Last night I finished The Shadow in the North by Philip Pullman, the second of three books he has written about Sally Lockhart, plucky Victorian heroine. I wrote about the first book, The Ruby in the Smoke, here.
In the first book, Sally was trying to find out what had happened to her father and stumbled into some friendships and a mystery involving opium and a jewel from the Far East. In this book, she is established as a financial consultant and gets drawn into another mystery when one of her clients loses all her money in a suspicious failure of a shipping line.
Those descriptions sound like something out of Nancy Drew but the Sally Lockhart books are a lot deeper, and darker, than that. Pullman uses a fairly accurate Victorian setting and he doesn't shy away from the poorer parts of that society. With that comes the real chance of death by misadventure or, possibly worse to some of the characters, being shamed in public.
I'm enjoying these books more than I enjoyed Pullman's His Dark Materials trilogy. I enjoyed those books but they didn't grab me the way these ones are - if I can find the time I will probably go back and re-read that trilogy, maybe around when the movie for the first book, The Golden Compass, comes out.

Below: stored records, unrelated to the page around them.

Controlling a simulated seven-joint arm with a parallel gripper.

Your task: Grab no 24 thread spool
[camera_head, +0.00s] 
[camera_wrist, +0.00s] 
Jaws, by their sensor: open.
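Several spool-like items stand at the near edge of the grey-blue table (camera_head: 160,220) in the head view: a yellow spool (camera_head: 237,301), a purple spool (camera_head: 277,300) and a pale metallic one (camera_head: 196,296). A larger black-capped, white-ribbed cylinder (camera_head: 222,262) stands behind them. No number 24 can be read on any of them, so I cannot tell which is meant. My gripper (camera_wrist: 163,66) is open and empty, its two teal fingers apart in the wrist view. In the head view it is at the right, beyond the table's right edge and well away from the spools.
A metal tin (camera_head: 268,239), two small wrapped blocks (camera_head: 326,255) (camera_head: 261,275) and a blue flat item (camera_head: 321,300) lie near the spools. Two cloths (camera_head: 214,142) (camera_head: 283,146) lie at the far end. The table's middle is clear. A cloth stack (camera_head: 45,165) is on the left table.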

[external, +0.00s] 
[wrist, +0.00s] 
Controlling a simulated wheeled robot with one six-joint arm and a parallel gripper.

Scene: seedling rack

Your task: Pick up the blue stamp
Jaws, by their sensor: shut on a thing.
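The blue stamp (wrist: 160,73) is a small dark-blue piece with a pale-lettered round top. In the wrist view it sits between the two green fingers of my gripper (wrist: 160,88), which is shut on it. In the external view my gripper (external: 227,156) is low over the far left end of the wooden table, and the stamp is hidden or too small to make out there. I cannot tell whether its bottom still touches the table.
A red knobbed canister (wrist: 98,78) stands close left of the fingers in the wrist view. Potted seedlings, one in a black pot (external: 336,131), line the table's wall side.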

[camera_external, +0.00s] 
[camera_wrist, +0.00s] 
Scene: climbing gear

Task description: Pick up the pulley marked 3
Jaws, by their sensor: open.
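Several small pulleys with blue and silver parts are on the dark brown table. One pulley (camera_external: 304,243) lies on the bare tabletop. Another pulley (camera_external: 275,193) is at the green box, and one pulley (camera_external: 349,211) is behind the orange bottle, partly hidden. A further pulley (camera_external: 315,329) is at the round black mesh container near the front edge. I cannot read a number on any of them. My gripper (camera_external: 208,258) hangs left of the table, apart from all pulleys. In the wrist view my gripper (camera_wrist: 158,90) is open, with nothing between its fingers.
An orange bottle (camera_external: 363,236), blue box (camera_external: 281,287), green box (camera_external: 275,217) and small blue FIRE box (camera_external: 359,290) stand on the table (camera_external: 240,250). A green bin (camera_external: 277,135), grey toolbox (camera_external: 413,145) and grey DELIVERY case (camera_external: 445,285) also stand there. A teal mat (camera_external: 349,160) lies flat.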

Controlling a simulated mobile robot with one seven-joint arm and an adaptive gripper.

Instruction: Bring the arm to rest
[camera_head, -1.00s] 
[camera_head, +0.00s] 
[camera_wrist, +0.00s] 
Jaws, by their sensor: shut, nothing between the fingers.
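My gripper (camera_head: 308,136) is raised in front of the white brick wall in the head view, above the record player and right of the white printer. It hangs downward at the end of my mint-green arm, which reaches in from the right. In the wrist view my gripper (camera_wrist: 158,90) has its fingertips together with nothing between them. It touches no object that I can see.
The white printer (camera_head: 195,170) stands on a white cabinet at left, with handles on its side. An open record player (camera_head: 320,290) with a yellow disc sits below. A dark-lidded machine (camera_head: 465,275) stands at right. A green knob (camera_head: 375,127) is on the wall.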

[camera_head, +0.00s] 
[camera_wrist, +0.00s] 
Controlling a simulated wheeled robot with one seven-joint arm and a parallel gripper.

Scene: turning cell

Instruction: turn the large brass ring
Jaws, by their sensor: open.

Since I also recently read the last Harry Potter book, it is interesting comparing him to J.K. Rowling. Pullman is clearly the better writer - there is really no comparison between the writing in any of the His Dark Materials books and any of the Harry Potter books. Rowling's writing often seems very simple and un-evocative in comparison. On the other hand, I found the Harry Potter books much more compelling and engaging than His Dark Materials. When I re-read them, I will have to do some more thinking to see where that is coming from - does Rowling simply create more interesting characters and situations or is something else going on?